As much as I have enjoyed the chaotic tuneage turned out by Amherst's most brutal shoegaze band over the past four years (I believe that All Our Tomorrows End Today can legitimately be described as a msterpiece of modern hardcore), they had the tendency to do split releases with bands I was, at best, lukewarm about. The untouchably unique, inventive four-piece seemed to have the tendency to pair themselves with bands that don't quite get me excited in the same way (excepting Death to Tyrants's contribution to the four-way split live 11"). This problem dogs the band for me significantly, as eight of their ten releases to date are splits.

However, when I saw this record under No Idea's "coming soon" section, I all but shat my pants. Ringers has strutted their stuff over the course of two full-lengths prior, and I witnessed them rage an inspiring house show last summer with similarly-minded-but-other-coast This Is My Fist and Ampere. The stronger tracks on the more recent LP, Detention Halls, hinted that Ringers have the potential to be considered the east coast, DIY version of Rancid (plus a few dozen IQ points). It doesn't hurt that the group has long-standing and impressive punk credentials in the form of "ex-members of" tags.

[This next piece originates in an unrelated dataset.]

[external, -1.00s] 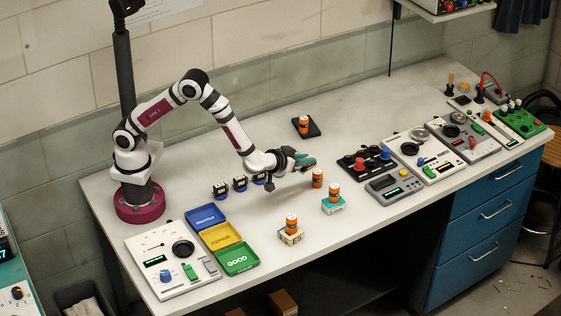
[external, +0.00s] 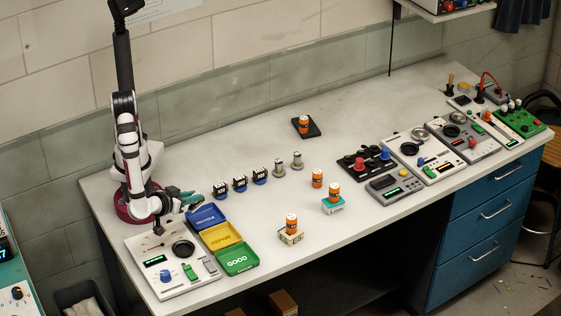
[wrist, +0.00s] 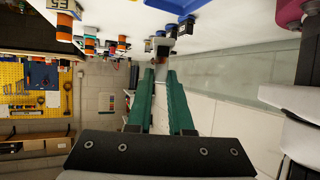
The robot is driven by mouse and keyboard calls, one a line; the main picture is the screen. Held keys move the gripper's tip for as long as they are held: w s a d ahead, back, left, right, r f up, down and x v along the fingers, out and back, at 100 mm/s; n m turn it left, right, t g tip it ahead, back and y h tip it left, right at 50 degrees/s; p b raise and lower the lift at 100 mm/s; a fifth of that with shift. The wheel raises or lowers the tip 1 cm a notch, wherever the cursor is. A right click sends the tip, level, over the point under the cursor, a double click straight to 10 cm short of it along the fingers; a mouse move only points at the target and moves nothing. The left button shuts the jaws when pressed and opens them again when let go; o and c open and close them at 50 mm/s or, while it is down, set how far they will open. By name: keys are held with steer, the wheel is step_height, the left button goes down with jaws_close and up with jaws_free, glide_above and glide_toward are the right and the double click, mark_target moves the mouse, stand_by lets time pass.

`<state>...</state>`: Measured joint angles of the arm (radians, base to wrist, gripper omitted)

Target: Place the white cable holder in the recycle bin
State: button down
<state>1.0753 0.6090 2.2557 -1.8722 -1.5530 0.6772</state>
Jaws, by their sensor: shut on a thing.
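The fingers show in the wrist view (wrist: 160,72) and are shut on a thing I cannot make out. A pale strip shows between them; I cannot tell if it is the white cable holder or background. The blue tray's label is too small to read. Next to it are a yellow tray (external: 222,236) and a green tray (external: 238,261) marked GOOD. A dark open bin (external: 68,303) with pale contents stands on the floor at lower left.
A white control panel (external: 150,247) lies in front of my base. Black servos (external: 240,183), grey cylinders (external: 297,161) and orange jars (external: 317,178) stand mid-bench. More panels (external: 428,160) line the right. The bench's back middle is mostly clear.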

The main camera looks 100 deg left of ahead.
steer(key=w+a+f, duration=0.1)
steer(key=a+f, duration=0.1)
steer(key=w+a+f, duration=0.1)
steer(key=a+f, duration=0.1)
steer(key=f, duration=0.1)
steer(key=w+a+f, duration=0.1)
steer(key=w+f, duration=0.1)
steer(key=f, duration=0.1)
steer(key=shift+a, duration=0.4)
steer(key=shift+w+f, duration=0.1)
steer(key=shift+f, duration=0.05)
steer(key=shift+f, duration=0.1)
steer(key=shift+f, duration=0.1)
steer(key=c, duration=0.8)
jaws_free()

So that Rancid comparison I dropped in reference to the newer Ringers material? These qualities are especially evident on the one song that graces their side of this record. One of my roomates pointed out that the structure of the chorus bears a remarkable resemblance to "Corazon de Oro" by said East Bay pop(ular)-punx. It's simply a catchy, upbeat, anthemic punk song with gritty vocals and an anthemic chorus. Nothing altogether too challenging takes place, but Ross and Justin's lyrics really shine. Like most Ringers (and, again, a lot of Rancid) songs, it seems more a collection of clever turns of phrase that reflect a certain lifestyle and attitude than an attempt to convey a specific message. In the world of punk rock, subtlety can be hard to come by, so it's nice to be able to interpret a song as you will and relate it to your own life. The tune's powerful culmination is a repeated shout of "let me go!," then it's time to flip the record and give Ampere a whirl.

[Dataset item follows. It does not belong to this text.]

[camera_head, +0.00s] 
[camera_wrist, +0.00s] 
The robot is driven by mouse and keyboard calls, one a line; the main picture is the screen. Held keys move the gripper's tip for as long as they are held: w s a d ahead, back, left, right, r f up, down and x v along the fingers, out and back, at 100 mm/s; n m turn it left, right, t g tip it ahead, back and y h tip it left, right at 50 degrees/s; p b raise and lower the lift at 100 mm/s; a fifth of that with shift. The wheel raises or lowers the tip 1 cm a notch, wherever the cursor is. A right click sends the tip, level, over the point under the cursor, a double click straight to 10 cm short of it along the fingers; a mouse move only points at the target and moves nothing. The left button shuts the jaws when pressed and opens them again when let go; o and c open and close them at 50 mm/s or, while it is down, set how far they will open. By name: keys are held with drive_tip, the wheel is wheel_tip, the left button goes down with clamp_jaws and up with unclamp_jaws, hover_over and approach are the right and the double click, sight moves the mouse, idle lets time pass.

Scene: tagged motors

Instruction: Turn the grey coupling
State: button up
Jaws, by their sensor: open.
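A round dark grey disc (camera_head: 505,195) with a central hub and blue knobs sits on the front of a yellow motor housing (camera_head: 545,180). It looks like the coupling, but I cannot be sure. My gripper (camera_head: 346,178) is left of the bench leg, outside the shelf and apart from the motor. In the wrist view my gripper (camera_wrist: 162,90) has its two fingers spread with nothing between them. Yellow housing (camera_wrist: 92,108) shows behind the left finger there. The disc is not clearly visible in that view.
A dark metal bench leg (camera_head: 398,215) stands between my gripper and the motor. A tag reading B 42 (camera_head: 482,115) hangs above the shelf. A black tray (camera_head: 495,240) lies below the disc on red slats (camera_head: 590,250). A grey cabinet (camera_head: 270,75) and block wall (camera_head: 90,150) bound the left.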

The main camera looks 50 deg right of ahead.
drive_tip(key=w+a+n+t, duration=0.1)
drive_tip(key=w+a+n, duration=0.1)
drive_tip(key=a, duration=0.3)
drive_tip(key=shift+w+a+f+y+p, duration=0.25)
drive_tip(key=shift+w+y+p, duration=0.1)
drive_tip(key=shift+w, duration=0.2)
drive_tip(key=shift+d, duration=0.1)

If you have heard Ampere before, then it won't surprise you to know that their single track runs about a third as long as Ringers'. It opens with feedback and then explodes into the highly technical brutality that they've built their name on over the past few years. It begins in what for them qualifies as the mid-tempo range, but the listener only barely has a chance to get acclimated to this before many switch-ups take place. Will Killingsworth of Orchid is an incredibly proficient guitar player, and his antics are as impressive as ever. Meghan's bass in Ampere acts more as a rhythm guitar, which is fine by me, because there needs to be something to anchor the rest of the music to Andy's insanely complex drumming. The band utilizes so many odd time signatures and tempo changes that they do as much in the minute that this song lasts for as most hardcore bands do on a side of an LP. Stephen continues along the lyrical themes he's hashed out in the past, seemingly referring to a failed relationship. I would actually place his imagery and writing for this song above that on some of their other recent records and on par with the lyrics on the (aforementioned, phenomenal) All Our Tomorrows 10". See if you can catch the Jawbreaker quote in the lyrics (it's actually not very hard)!

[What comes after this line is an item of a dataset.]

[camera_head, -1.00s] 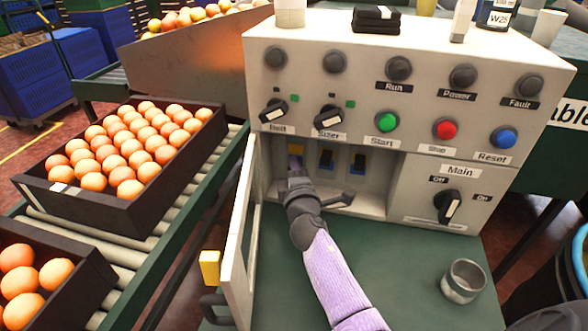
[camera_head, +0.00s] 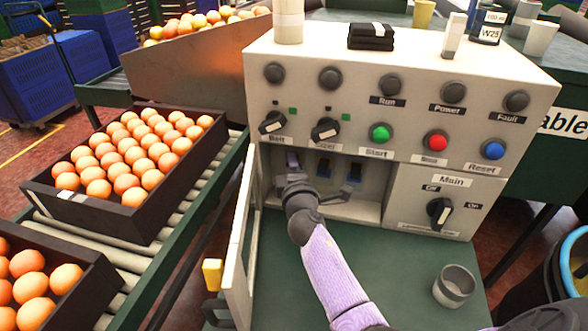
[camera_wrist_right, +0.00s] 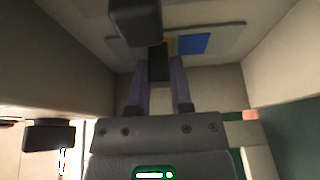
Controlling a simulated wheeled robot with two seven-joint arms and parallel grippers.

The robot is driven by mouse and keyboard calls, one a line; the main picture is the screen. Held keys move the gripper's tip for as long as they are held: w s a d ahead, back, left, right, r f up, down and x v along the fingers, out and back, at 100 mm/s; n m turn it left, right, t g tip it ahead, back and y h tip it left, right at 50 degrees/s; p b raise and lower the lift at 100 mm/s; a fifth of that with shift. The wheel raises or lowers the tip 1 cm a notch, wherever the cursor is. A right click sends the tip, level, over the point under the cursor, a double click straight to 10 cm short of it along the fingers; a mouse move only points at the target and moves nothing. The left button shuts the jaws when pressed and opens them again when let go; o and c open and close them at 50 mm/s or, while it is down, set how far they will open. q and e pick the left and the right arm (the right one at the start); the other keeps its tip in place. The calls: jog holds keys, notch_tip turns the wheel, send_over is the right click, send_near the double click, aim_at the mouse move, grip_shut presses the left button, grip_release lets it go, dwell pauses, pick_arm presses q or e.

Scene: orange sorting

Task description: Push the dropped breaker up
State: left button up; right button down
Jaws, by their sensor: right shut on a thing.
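The control box (camera_head: 255,95) has an open recess low in its front, with breakers in a row inside. The middle breaker (camera_head: 324,167) and right breaker (camera_head: 356,170) show blue faces and dark levers. My right gripper (camera_head: 291,162) reaches into the recess at the left breaker, which it largely hides. In the right wrist view, the two purple fingers (camera_wrist_right: 160,92) are shut on the left breaker's dark lever (camera_wrist_right: 158,64). A bit of yellow shows just beyond the lever, and a blue face lies to its right. My left gripper is out of view.
The recess's open door (camera_head: 238,255) stands left of my arm. Dark knobs and coloured buttons line the panel above. A grey cup (camera_head: 453,288) stands on the green table at right. Orange crates (camera_head: 125,212) sit on the conveyor at left.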

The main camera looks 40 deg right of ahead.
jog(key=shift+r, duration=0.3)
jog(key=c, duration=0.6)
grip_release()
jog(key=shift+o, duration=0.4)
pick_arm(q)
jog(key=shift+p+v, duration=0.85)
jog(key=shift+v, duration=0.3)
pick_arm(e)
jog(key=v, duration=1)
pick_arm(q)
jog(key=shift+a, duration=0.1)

It seems that I wasn't the only person to highly anticipate this record, as the first pressing of 1100 sold out in about a month. No Idea intended on it being the only pressing, but since there is such vigor stirred up over these two bands, they're repressing it as a regularly-sized (and therefore less exciting) 7". If the music I've described sounds like something of interest to you, it's probably worth getting your hands on a copy sooner rather than later, because the second pressing is just as likely to fly off No Idea's shelves. I'd cautiously say that Ringers "won" this split, as they did more to further their sound on it ("Dial Tones" may, in fact, be my favorite song they've written to date), whereas Ampere stuck to their tried-and-true formula. However, if it ain't broke, not a lot of need for fixing it, especially if you're one of the most innovative hardcore acts in a long time. I fully endorse this record, and the people and ideas involved are worth your support and attention.